Founded in 1625 Suwa shrine was just the reminder I needed that I am not in Korea anymore. While Korea has its own share of Buddhist Temples, Suwa is a Shinto Shrine. Shinto is a ancient religion based on the worship of Kami deity's. While the majority of Japanese take part in Shinto ritual they would still describe themselves as Christian, Buddhist or Agnostic. Who can blame them? It must be wonderful to have such a history. The Suwa Shrine had a long path way covered in red Torii (gates) and I once again felt ecstatic. I'm in Japan!
In the Shrine I left some prayers to be burned and purchased a love fortune. You read your fortune (unless your illiterate like me) and then you tie it to a tree branch for the Kami to hear your prayers. Mine tore in half...so...crap...
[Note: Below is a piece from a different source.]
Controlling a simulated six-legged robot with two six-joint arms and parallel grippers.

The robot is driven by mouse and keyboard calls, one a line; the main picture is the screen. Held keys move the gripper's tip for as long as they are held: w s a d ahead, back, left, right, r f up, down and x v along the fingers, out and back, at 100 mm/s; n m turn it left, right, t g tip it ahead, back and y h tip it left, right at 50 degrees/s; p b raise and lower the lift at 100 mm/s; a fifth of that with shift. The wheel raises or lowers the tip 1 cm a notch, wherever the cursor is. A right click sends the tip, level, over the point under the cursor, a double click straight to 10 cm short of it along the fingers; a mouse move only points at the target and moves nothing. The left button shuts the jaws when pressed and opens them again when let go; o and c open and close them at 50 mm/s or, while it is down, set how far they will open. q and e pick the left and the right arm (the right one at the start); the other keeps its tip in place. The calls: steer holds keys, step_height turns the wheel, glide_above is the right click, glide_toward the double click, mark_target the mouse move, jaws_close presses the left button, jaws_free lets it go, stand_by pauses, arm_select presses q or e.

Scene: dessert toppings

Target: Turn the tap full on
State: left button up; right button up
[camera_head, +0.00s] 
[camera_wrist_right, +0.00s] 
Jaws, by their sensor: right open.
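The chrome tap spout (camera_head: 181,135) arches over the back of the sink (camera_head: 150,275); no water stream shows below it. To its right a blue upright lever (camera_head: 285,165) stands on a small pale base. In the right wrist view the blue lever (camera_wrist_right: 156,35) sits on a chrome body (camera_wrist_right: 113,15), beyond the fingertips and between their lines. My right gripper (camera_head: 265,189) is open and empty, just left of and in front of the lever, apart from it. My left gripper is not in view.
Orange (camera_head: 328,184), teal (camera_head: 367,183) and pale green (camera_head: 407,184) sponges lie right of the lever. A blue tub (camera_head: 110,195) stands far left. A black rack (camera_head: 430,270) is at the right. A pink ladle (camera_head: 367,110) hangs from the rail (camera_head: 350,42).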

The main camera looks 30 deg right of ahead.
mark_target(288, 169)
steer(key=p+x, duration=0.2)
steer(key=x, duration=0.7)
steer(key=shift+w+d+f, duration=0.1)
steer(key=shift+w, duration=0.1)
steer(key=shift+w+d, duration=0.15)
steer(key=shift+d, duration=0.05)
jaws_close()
After Suwa it was time to leave endearing Nagasaki. Our last night in Japan consisted of more arcades, ramen and enjoying the motherland of Karaoke. Much more than a simple nori-bang, this place was seven stories and had a faux-marble entrance hall.
The next day we had to leave early. I did some shopping in the 100 yen store an returned to the ferry. I was time to return to Korea.
I only spent 50 hours in Japan but I fell in love. The only reason I wasn't depressed when I left was that I know I will return. Maybe with Stephany in March or even better, live in Japan for a year after my contract here ends. It wasn't as expensive as I expected. It was about 500 USD for the entire weekend. Japan is clean, friendly, beautiful (palm trees?!) and most importantly I didn't get stared at,spit on, called a prostitute, elbowed or rubbed the entire weekend. Only one person asked where I was from and that was to invite me to the Kunchi Matsuri festival. Japan is also less uniform than in Korea, the apartments aren't all cookie cutter and not every woman under the age of 50 has bangs. I miss Japan already but I promise you. I will be back.